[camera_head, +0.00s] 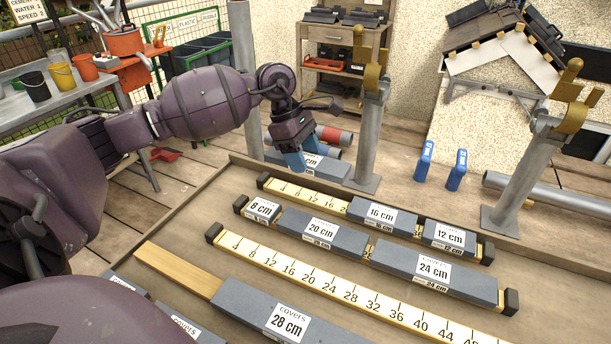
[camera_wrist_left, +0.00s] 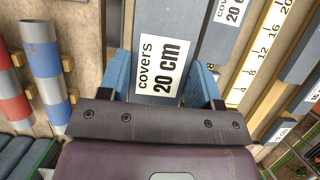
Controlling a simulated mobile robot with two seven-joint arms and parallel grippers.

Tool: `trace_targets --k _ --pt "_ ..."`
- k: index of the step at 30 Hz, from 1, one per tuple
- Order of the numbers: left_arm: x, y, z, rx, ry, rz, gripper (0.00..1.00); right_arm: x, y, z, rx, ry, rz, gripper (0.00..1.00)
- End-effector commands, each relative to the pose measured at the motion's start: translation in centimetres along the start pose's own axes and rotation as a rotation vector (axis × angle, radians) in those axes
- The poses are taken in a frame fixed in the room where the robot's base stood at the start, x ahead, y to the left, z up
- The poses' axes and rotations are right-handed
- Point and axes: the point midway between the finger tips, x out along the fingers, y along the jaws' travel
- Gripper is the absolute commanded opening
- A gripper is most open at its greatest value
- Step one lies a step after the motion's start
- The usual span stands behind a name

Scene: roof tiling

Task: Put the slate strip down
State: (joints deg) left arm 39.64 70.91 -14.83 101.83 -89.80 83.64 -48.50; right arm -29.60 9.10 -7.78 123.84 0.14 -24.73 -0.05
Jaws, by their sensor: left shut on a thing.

→ Challenge: Take every line that includes the string "axes" and copy it.

→ Final result:
- End-effector commands, each relative to the pose measured at the motion's start: translation in centimetres along the start pose's own axes and rotation as a rotation vector (axis × angle, radians) in those axes
- The poses' axes and rotations are right-handed
- Point and axes: the point midway between the finger tips, x out along the fingers, y along the jaws' travel

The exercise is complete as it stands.